[Start of Data segment]
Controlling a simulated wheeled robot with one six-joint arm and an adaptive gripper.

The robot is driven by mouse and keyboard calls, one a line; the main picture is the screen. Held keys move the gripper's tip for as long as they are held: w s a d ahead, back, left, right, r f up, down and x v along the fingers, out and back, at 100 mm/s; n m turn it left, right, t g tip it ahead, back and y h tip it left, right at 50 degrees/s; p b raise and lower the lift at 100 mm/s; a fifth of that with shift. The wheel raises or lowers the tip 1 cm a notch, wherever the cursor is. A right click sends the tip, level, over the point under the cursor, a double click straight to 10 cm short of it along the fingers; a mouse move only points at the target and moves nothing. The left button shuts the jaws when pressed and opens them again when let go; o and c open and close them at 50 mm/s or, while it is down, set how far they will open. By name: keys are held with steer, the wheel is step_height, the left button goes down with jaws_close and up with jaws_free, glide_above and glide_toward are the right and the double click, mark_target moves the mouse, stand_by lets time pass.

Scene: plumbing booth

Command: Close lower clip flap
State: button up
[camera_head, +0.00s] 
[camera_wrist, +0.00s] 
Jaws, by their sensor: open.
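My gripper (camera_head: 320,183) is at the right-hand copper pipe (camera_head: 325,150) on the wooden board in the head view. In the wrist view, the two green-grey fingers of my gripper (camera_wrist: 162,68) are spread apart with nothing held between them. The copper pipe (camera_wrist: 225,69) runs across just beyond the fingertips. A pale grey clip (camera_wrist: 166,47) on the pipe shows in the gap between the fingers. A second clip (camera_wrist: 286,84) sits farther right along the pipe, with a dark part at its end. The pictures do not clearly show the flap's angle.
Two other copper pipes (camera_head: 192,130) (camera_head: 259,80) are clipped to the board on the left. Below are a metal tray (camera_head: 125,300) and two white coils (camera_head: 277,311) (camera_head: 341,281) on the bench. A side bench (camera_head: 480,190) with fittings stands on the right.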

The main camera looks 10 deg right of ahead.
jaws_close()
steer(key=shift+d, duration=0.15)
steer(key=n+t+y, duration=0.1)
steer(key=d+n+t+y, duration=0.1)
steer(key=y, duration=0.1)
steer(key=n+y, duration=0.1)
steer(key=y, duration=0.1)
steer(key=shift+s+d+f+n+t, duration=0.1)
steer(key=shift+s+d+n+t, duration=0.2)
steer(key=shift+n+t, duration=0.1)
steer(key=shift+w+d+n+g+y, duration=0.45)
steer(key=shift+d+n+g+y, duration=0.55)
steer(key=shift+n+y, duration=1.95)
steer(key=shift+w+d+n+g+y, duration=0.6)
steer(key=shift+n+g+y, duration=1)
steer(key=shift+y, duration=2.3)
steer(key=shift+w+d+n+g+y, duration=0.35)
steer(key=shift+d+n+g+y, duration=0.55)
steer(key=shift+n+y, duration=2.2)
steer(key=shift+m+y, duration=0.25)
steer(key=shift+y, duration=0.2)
[End of Data segment]
**Task**
Reproduce every line above without error.

**Expected output**
Controlling a simulated wheeled robot with one six-joint arm and an adaptive gripper.

The robot is driven by mouse and keyboard calls, one a line; the main picture is the screen. Held keys move the gripper's tip for as long as they are held: w s a d ahead, back, left, right, r f up, down and x v along the fingers, out and back, at 100 mm/s; n m turn it left, right, t g tip it ahead, back and y h tip it left, right at 50 degrees/s; p b raise and lower the lift at 100 mm/s; a fifth of that with shift. The wheel raises or lowers the tip 1 cm a notch, wherever the cursor is. A right click sends the tip, level, over the point under the cursor, a double click straight to 10 cm short of it along the fingers; a mouse move only points at the target and moves nothing. The left button shuts the jaws when pressed and opens them again when let go; o and c open and close them at 50 mm/s or, while it is down, set how far they will open. By name: keys are held with steer, the wheel is step_height, the left button goes down with jaws_close and up with jaws_free, glide_above and glide_toward are the right and the double click, mark_target moves the mouse, stand_by lets time pass.

Scene: plumbing booth

Command: Close lower clip flap
State: button up
[camera_head, +0.00s] 
[camera_wrist, +0.00s] 
Jaws, by their sensor: open.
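My gripper (camera_head: 320,183) is at the right-hand copper pipe (camera_head: 325,150) on the wooden board in the head view. In the wrist view, the two green-grey fingers of my gripper (camera_wrist: 162,68) are spread apart with nothing held between them. The copper pipe (camera_wrist: 225,69) runs across just beyond the fingertips. A pale grey clip (camera_wrist: 166,47) on the pipe shows in the gap between the fingers. A second clip (camera_wrist: 286,84) sits farther right along the pipe, with a dark part at its end. The pictures do not clearly show the flap's angle.
Two other copper pipes (camera_head: 192,130) (camera_head: 259,80) are clipped to the board on the left. Below are a metal tray (camera_head: 125,300) and two white coils (camera_head: 277,311) (camera_head: 341,281) on the bench. A side bench (camera_head: 480,190) with fittings stands on the right.

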The main camera looks 10 deg right of ahead.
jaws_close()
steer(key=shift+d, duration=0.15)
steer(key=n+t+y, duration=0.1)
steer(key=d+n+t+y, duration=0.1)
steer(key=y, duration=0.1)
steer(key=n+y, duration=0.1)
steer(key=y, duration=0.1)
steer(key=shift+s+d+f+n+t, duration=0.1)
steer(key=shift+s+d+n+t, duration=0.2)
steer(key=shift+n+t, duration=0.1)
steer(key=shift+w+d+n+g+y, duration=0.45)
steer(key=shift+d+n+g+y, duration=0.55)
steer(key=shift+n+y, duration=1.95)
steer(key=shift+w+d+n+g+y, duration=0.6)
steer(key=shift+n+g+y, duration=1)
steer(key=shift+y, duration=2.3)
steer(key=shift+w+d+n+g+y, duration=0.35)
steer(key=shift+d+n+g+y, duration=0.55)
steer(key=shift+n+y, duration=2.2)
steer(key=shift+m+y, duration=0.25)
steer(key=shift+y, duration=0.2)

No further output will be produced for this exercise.